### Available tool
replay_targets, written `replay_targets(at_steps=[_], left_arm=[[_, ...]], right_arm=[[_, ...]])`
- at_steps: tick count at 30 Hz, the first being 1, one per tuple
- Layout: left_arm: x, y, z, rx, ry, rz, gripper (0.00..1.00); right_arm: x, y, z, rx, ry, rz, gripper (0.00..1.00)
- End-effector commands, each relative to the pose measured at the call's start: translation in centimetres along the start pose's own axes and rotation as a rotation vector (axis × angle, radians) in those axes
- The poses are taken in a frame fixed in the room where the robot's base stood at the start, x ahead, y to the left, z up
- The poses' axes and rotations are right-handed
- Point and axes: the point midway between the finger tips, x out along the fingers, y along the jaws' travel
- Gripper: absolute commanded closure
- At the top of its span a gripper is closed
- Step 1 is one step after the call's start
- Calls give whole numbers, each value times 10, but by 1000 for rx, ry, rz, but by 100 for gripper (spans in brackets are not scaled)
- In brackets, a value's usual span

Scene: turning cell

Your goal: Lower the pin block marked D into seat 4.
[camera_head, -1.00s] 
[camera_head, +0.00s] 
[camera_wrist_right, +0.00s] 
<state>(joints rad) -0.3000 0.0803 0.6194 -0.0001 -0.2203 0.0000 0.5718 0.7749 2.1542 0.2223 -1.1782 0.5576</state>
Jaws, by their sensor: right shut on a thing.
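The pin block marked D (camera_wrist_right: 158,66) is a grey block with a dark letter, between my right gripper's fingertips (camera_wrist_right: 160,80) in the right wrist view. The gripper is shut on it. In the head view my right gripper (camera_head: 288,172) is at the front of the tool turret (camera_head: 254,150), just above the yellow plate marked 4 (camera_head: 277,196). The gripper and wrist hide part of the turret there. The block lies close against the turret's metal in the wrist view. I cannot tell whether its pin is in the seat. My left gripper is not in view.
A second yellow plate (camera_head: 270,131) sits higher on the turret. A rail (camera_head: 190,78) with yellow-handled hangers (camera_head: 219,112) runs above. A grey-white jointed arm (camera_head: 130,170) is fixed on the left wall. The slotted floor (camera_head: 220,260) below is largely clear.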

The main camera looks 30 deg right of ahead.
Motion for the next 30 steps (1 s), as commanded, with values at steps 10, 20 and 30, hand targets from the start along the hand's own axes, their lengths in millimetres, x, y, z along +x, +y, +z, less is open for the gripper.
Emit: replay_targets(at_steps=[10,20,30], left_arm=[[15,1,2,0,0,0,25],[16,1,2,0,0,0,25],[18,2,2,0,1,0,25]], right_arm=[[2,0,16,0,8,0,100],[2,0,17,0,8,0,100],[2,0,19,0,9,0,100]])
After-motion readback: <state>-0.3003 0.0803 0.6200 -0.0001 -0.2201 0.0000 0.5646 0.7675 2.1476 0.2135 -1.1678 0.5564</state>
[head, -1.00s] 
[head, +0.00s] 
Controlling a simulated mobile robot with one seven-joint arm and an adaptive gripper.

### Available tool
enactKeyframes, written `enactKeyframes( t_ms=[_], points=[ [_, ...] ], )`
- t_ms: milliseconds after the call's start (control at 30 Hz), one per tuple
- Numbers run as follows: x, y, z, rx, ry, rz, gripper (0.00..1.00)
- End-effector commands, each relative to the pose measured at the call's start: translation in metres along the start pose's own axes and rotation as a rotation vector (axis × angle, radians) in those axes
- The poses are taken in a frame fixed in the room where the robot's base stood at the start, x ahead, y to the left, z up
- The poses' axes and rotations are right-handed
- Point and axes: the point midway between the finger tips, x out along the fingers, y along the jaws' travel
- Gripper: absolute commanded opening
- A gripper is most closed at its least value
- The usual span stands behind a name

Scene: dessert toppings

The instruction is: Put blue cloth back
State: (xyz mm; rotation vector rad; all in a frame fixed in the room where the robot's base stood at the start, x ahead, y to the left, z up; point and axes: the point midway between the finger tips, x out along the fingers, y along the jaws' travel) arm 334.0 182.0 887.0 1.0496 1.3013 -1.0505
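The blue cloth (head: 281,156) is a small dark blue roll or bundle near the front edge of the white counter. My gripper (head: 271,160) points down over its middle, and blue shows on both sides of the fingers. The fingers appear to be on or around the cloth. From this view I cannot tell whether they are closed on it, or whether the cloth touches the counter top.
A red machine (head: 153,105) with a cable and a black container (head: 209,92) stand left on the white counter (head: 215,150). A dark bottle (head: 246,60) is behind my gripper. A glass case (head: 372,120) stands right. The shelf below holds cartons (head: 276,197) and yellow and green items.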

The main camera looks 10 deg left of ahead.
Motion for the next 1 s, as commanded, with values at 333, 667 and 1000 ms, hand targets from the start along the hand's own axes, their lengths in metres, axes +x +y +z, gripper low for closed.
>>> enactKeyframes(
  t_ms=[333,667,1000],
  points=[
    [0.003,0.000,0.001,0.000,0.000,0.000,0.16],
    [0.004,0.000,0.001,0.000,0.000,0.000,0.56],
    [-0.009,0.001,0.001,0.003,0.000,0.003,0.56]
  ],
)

» GOAL: Copy all the records above precisely.

» SOLUTION FOR THIS PROBLEM:
### Available tool
replay_targets, written `replay_targets(at_steps=[_], left_arm=[[_, ...]], right_arm=[[_, ...]])`
- at_steps: tick count at 30 Hz, the first being 1, one per tuple
- Layout: left_arm: x, y, z, rx, ry, rz, gripper (0.00..1.00); right_arm: x, y, z, rx, ry, rz, gripper (0.00..1.00)
- End-effector commands, each relative to the pose measured at the call's start: translation in centimetres along the start pose's own axes and rotation as a rotation vector (axis × angle, radians) in those axes
- The poses are taken in a frame fixed in the room where the robot's base stood at the start, x ahead, y to the left, z up
- The poses' axes and rotations are right-handed
- Point and axes: the point midway between the finger tips, x out along the fingers, y along the jaws' travel
- Gripper: absolute commanded closure
- At the top of its span a gripper is closed
- Step 1 is one step after the call's start
- Calls give whole numbers, each value times 10, but by 1000 for rx, ry, rz, but by 100 for gripper (spans in brackets are not scaled)
- In brackets, a value's usual span

Scene: turning cell

Your goal: Lower the pin block marked D into seat 4.
[camera_head, -1.00s] 
[camera_head, +0.00s] 
[camera_wrist_right, +0.00s] 
<state>(joints rad) -0.3000 0.0803 0.6194 -0.0001 -0.2203 0.0000 0.5718 0.7749 2.1542 0.2223 -1.1782 0.5576</state>
Jaws, by their sensor: right shut on a thing.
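The pin block marked D (camera_wrist_right: 158,66) is a grey block with a dark letter, between my right gripper's fingertips (camera_wrist_right: 160,80) in the right wrist view. The gripper is shut on it. In the head view my right gripper (camera_head: 288,172) is at the front of the tool turret (camera_head: 254,150), just above the yellow plate marked 4 (camera_head: 277,196). The gripper and wrist hide part of the turret there. The block lies close against the turret's metal in the wrist view. I cannot tell whether its pin is in the seat. My left gripper is not in view.
A second yellow plate (camera_head: 270,131) sits higher on the turret. A rail (camera_head: 190,78) with yellow-handled hangers (camera_head: 219,112) runs above. A grey-white jointed arm (camera_head: 130,170) is fixed on the left wall. The slotted floor (camera_head: 220,260) below is largely clear.

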The main camera looks 30 deg right of ahead.
Motion for the next 30 steps (1 s), as commanded, with values at steps 10, 20 and 30, hand targets from the start along the hand's own axes, their lengths in millimetres, x, y, z along +x, +y, +z, less is open for the gripper.
Emit: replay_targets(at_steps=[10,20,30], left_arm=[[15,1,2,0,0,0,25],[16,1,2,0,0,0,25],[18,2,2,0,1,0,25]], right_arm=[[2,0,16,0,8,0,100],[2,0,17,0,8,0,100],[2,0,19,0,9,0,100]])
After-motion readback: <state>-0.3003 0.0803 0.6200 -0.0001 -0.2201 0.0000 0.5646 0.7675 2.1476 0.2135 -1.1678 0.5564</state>
[head, -1.00s] 
[head, +0.00s] 
Controlling a simulated mobile robot with one seven-joint arm and an adaptive gripper.

### Available tool
enactKeyframes, written `enactKeyframes( t_ms=[_], points=[ [_, ...] ], )`
- t_ms: milliseconds after the call's start (control at 30 Hz), one per tuple
- Numbers run as follows: x, y, z, rx, ry, rz, gripper (0.00..1.00)
- End-effector commands, each relative to the pose measured at the call's start: translation in metres along the start pose's own axes and rotation as a rotation vector (axis × angle, radians) in those axes
- The poses are taken in a frame fixed in the room where the robot's base stood at the start, x ahead, y to the left, z up
- The poses' axes and rotations are right-handed
- Point and axes: the point midway between the finger tips, x out along the fingers, y along the jaws' travel
- Gripper: absolute commanded opening
- A gripper is most closed at its least value
- The usual span stands behind a name

Scene: dessert toppings

The instruction is: Put blue cloth back
State: (xyz mm; rotation vector rad; all in a frame fixed in the room where the robot's base stood at the start, x ahead, y to the left, z up; point and axes: the point midway between the finger tips, x out along the fingers, y along the jaws' travel) arm 334.0 182.0 887.0 1.0496 1.3013 -1.0505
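The blue cloth (head: 281,156) is a small dark blue roll or bundle near the front edge of the white counter. My gripper (head: 271,160) points down over its middle, and blue shows on both sides of the fingers. The fingers appear to be on or around the cloth. From this view I cannot tell whether they are closed on it, or whether the cloth touches the counter top.
A red machine (head: 153,105) with a cable and a black container (head: 209,92) stand left on the white counter (head: 215,150). A dark bottle (head: 246,60) is behind my gripper. A glass case (head: 372,120) stands right. The shelf below holds cartons (head: 276,197) and yellow and green items.

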The main camera looks 10 deg left of ahead.
Motion for the next 1 s, as commanded, with values at 333, 667 and 1000 ms, hand targets from the start along the hand's own axes, their lengths in metres, axes +x +y +z, gripper low for closed.
>>> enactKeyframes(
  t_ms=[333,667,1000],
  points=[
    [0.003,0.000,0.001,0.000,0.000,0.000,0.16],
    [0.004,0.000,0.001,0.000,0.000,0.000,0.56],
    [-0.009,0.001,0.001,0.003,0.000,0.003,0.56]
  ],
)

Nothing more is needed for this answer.